Submission 407
The Truth Effect Depends on Need for Cognition: New Insights from Bayesian Hierarchical Latent-Mixture Models
MixedTopicTalk-06
Presented by: Selina Zajdler
People tend to judge repeated information as more valid than new information, a phenomenon known as the truth effect. While this effect is robust on average, recent research shows that it is not universal: some individuals show strong truth effects, whereas others show none. Understanding these differences is key to revealing the cognitive mechanisms underlying belief formation and developing interventions that promote more accurate truth judgments.
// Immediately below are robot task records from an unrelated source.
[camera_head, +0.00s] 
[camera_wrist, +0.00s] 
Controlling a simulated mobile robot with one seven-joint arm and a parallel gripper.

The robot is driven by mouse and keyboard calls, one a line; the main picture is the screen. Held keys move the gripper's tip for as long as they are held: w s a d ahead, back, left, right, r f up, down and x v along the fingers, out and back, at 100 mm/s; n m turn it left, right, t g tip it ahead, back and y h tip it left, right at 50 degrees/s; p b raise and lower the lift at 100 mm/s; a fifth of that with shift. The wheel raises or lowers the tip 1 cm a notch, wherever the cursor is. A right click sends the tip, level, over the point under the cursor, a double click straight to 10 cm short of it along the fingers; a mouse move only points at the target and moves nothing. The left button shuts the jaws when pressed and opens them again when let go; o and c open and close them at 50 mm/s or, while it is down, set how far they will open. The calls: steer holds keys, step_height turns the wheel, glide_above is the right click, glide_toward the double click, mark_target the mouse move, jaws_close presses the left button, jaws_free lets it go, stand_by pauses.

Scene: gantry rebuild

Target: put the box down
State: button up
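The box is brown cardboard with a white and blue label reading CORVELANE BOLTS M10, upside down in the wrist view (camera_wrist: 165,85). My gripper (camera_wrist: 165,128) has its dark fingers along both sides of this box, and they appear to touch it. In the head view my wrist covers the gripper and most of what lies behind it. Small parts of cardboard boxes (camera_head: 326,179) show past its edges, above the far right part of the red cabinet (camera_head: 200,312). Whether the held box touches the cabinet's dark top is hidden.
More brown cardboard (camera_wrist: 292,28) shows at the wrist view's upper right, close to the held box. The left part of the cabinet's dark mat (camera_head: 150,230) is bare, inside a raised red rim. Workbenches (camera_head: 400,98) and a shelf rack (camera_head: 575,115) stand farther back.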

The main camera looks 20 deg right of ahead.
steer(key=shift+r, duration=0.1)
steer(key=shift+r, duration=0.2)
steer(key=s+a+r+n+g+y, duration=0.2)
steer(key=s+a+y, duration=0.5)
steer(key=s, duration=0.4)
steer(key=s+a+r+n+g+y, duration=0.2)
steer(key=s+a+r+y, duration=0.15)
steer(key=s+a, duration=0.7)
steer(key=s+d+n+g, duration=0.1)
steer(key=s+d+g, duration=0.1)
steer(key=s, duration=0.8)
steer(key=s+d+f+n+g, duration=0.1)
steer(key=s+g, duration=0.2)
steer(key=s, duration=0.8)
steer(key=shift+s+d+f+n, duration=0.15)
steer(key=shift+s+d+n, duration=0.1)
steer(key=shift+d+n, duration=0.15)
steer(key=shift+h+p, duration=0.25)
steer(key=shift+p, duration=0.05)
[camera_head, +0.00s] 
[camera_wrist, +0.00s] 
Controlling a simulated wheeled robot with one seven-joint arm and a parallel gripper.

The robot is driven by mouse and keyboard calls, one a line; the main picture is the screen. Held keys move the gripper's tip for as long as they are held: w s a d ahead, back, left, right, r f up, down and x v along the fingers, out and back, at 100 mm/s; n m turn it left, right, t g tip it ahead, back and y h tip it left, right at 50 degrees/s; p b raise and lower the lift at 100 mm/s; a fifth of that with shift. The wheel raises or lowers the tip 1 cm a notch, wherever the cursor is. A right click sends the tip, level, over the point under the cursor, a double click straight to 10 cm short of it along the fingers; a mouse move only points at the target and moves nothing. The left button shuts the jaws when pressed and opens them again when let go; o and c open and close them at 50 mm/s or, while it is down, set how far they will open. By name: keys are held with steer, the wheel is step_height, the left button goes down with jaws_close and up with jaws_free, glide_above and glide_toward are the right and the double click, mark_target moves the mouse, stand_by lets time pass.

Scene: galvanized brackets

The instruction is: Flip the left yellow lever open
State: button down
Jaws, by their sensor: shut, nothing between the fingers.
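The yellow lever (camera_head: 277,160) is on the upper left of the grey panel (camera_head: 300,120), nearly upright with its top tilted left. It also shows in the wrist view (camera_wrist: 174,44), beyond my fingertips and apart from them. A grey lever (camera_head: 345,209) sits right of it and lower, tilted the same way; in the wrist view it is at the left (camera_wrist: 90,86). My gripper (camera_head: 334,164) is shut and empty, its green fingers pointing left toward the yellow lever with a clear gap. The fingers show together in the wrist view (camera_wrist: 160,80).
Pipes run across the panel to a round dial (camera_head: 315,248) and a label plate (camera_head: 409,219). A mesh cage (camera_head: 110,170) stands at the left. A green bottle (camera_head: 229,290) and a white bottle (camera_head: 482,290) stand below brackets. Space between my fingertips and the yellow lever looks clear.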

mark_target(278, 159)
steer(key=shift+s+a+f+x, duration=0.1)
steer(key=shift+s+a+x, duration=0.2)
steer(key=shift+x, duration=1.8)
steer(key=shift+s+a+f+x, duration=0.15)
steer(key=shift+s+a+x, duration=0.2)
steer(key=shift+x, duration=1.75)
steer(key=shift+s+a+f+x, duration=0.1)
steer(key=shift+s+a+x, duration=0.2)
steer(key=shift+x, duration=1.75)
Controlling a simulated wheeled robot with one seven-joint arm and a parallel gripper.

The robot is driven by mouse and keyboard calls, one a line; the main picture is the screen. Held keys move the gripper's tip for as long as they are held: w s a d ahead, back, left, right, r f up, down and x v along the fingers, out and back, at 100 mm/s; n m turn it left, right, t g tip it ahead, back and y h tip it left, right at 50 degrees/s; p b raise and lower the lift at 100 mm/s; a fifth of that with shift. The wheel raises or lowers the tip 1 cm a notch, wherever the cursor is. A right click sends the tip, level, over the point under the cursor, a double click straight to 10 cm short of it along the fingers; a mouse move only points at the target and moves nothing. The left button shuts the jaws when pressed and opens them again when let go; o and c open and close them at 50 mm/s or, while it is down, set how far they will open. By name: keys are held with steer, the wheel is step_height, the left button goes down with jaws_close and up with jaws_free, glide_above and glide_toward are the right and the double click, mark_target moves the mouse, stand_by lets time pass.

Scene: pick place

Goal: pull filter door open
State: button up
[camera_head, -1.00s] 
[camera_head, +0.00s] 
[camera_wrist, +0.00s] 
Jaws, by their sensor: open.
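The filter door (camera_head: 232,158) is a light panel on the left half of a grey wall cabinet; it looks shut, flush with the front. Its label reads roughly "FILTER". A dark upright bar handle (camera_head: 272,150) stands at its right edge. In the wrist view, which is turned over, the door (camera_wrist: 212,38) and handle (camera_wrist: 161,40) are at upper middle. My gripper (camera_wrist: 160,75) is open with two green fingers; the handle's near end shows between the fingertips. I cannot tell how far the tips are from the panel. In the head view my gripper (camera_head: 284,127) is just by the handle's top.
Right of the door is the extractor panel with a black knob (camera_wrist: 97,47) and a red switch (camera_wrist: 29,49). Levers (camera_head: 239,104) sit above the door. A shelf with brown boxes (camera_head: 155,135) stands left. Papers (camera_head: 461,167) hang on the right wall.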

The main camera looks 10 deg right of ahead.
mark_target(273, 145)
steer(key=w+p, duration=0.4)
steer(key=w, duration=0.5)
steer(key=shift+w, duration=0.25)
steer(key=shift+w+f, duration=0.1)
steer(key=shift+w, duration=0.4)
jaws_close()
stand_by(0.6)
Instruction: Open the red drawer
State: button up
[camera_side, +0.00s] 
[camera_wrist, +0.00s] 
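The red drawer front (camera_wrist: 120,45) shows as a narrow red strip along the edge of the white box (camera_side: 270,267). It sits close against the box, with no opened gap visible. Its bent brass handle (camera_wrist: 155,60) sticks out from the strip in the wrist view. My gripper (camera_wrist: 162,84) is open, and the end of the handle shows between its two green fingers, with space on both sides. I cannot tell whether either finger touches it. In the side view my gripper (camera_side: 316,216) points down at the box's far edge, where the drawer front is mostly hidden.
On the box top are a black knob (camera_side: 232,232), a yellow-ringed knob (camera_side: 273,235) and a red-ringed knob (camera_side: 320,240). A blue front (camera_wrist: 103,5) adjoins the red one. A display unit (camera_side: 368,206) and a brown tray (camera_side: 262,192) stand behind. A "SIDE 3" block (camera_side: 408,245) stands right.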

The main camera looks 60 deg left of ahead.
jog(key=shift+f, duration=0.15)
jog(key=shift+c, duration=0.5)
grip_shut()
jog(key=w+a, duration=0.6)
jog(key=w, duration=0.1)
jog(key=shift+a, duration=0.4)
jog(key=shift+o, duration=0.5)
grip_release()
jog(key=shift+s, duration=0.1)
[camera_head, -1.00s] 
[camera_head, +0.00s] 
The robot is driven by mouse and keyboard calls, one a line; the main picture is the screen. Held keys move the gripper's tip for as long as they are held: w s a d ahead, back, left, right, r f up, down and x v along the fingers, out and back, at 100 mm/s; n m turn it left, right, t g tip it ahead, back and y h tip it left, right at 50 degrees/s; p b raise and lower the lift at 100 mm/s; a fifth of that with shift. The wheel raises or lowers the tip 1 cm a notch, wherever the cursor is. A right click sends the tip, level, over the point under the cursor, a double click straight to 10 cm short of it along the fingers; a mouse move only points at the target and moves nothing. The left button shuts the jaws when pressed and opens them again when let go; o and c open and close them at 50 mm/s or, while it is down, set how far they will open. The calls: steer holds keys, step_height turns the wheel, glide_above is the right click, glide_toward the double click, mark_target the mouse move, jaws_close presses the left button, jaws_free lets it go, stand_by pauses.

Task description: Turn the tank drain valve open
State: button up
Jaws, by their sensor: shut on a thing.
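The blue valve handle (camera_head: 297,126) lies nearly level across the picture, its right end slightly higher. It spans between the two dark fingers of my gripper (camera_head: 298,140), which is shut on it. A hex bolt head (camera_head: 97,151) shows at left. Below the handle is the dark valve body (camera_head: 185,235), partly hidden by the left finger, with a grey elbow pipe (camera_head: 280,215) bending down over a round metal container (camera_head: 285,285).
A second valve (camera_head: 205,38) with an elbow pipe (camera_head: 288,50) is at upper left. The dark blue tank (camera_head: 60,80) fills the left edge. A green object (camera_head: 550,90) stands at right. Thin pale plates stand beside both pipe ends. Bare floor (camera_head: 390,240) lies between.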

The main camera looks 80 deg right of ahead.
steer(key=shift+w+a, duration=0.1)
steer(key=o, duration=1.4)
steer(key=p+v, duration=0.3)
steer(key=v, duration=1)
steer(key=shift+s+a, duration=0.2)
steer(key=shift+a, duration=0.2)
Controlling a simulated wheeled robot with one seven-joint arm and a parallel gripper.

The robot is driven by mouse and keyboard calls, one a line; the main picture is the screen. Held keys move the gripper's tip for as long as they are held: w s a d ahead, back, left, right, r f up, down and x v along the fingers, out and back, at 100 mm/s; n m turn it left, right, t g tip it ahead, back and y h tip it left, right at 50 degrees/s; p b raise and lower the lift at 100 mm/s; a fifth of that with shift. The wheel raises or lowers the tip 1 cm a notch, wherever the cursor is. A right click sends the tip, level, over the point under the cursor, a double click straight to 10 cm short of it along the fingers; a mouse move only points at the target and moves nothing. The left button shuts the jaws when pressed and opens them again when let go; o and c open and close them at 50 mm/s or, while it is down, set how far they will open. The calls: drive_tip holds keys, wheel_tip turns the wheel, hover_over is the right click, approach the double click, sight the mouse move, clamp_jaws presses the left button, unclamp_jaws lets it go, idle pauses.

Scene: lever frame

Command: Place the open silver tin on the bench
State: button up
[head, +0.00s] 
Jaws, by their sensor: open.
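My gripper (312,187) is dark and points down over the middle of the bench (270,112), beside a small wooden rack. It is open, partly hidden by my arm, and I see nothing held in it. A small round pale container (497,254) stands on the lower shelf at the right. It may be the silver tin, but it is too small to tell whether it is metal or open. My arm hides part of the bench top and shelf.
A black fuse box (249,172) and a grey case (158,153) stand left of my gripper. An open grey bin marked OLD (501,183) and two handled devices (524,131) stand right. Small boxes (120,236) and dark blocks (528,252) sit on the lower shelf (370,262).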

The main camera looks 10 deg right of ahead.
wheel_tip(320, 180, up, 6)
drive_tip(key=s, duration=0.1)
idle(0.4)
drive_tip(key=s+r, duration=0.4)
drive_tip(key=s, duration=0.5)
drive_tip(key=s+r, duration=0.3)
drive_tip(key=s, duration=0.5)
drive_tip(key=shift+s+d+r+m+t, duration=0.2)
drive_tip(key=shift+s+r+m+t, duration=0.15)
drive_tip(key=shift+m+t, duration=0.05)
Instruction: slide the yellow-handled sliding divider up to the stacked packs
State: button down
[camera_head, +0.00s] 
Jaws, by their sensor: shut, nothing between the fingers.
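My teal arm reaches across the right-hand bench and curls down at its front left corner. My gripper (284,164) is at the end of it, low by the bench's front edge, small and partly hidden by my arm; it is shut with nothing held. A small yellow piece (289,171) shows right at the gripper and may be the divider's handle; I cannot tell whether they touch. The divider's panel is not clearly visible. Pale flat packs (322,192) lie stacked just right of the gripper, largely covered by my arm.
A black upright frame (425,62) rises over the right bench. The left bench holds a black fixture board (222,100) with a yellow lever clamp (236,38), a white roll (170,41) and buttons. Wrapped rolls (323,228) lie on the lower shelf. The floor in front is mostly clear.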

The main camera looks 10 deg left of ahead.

To capture this variability, recent methodological advances have introduced Bayesian hierarchical latent-mixture models to classify individuals into latent classes that differ qualitatively in their behavior. We extend this approach by including covariates as predictors of class membership and demonstrate the validity and robustness through simulations. We applied the model to two datasets examining how the truth effect relates to Need for Cognition (NfC), the tendency to enjoy and engage in effortful cognitive activities. Individuals higher in NfC process information more deeply, which should increase processing fluency and, in turn, strengthen the truth effect - yet prior research has been inconclusive. Across both datasets, we replicated the previously reported two-class structure (positive and null truth effects) and found that individuals higher in NfC had a higher probability of belonging to the positive truth-effect class, even in a dataset where traditional analyses failed to detect a relationship. We thus make both a methodological and substantive contribution by (a) demonstrating Bayesian hierarchical latent-mixture modeling as a powerful framework for investigating qualitative individual differences, and (b) providing clearer evidence for the relationship between NfC and the truth effect.